Synthesis of a highly efficient 3D graphene–CNT–MnO2–PANI nanocomposite as a binder free electrode material for supercapacitors

Abstract

Graphene based nanocomposites have been investigated intensively, as electrode materials for energy storage applications. In the current work, a graphene–CNT–MnO₂–PANI (GCM@PANI) nanocomposite has been synthesized on 3D graphene grown on nickel foam, as a highly efficient binder free electrode material for supercapacitors. Interestingly, the specific capacitance of the synthesized electrode increases up to the first 1500 charge–discharge cycles, and is thus referred to as an electrode activation process.

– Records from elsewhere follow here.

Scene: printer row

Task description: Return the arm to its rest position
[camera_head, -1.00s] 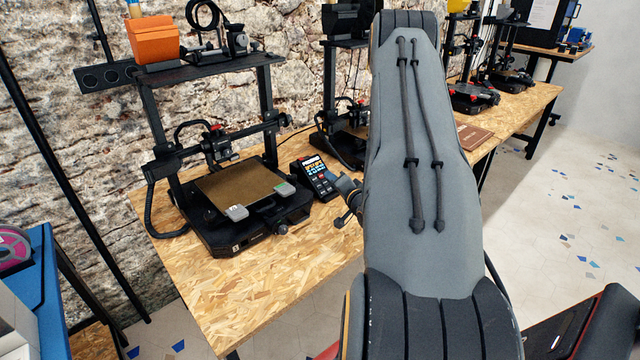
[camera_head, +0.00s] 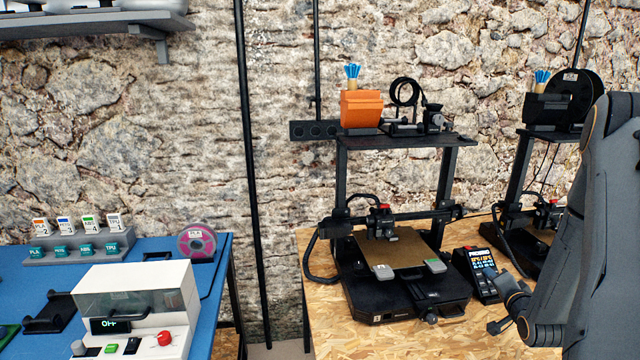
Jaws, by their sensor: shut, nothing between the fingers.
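My arm rises at the right edge in the head view, its grey links folded. My gripper (camera_head: 498,325) shows small at the arm's left side, partly hidden by the arm. It is shut and empty, just right of the front of the nearest 3D printer (camera_head: 405,290). It appears apart from the printer, but its height over the wooden table (camera_head: 340,340) is hard to tell. A small control screen (camera_head: 482,262) stands close behind it.
A second printer (camera_head: 515,225) stands behind my arm. At left, a blue table (camera_head: 215,262) holds a white machine (camera_head: 150,295) and a pink spool (camera_head: 196,241).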

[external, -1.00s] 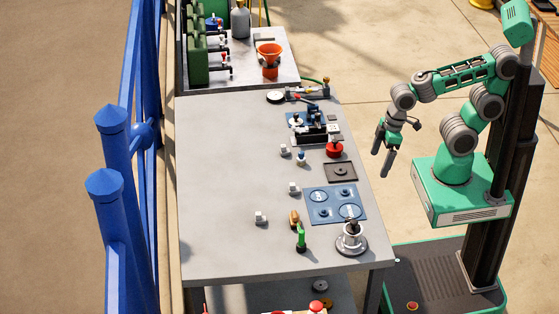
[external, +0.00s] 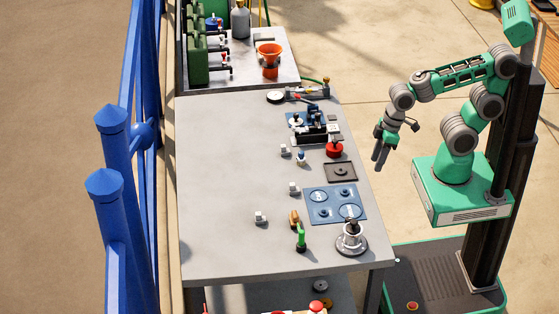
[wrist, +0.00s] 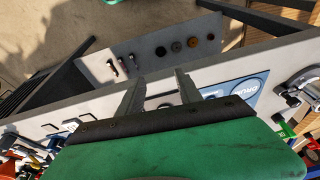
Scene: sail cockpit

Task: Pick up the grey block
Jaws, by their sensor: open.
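I cannot tell for sure which thing is the grey block. Small pale grey pieces stand on the grey table (external: 225,180) in the external view: one left of the blue plate (external: 293,188), one farther left (external: 260,218) and one towards the back (external: 285,150). They are too small to make out. My gripper (external: 380,158) hangs to the right of the table's right edge, fingers pointing down, away from all of them. In the wrist view my gripper (wrist: 161,78) is open, with its fingers apart and nothing seen between them.
A blue panel (external: 324,214), a dark plate (external: 341,172), a metal flanged post (external: 351,240), a green-handled part (external: 301,239) and a red round part (external: 334,149) crowd the table's right side. Its left half is clear.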

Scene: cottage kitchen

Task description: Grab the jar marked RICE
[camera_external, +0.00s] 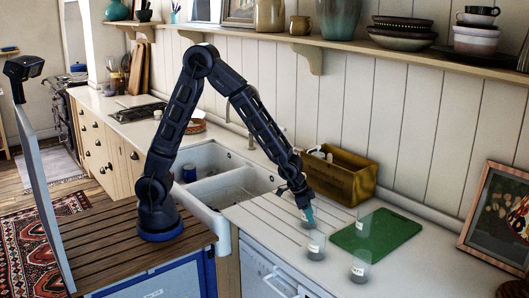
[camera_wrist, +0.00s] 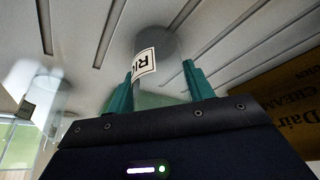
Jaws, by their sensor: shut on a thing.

The activated GCM@PANI nanocomposite electrode exhibits an extraordinary galvanostatic specific capacitance of 3037 F g⁻¹ at a current density of 8 A g⁻¹. The synthesized nanocomposite exhibits an excellent cyclic stability with a capacitance retention of 83% over 12 000 charge–discharge cycles, and a high rate capability by retaining a specific capacitance of 84.6% at a current density of 20 A g⁻¹. The structural and electrochemical analysis of the synthesized nanocomposite suggests that the astonishing electrochemical performance might be attributed to the growth of a novel PANI nanoparticle layer and the synergistic effect of CNT/MnO₂ nanostructures.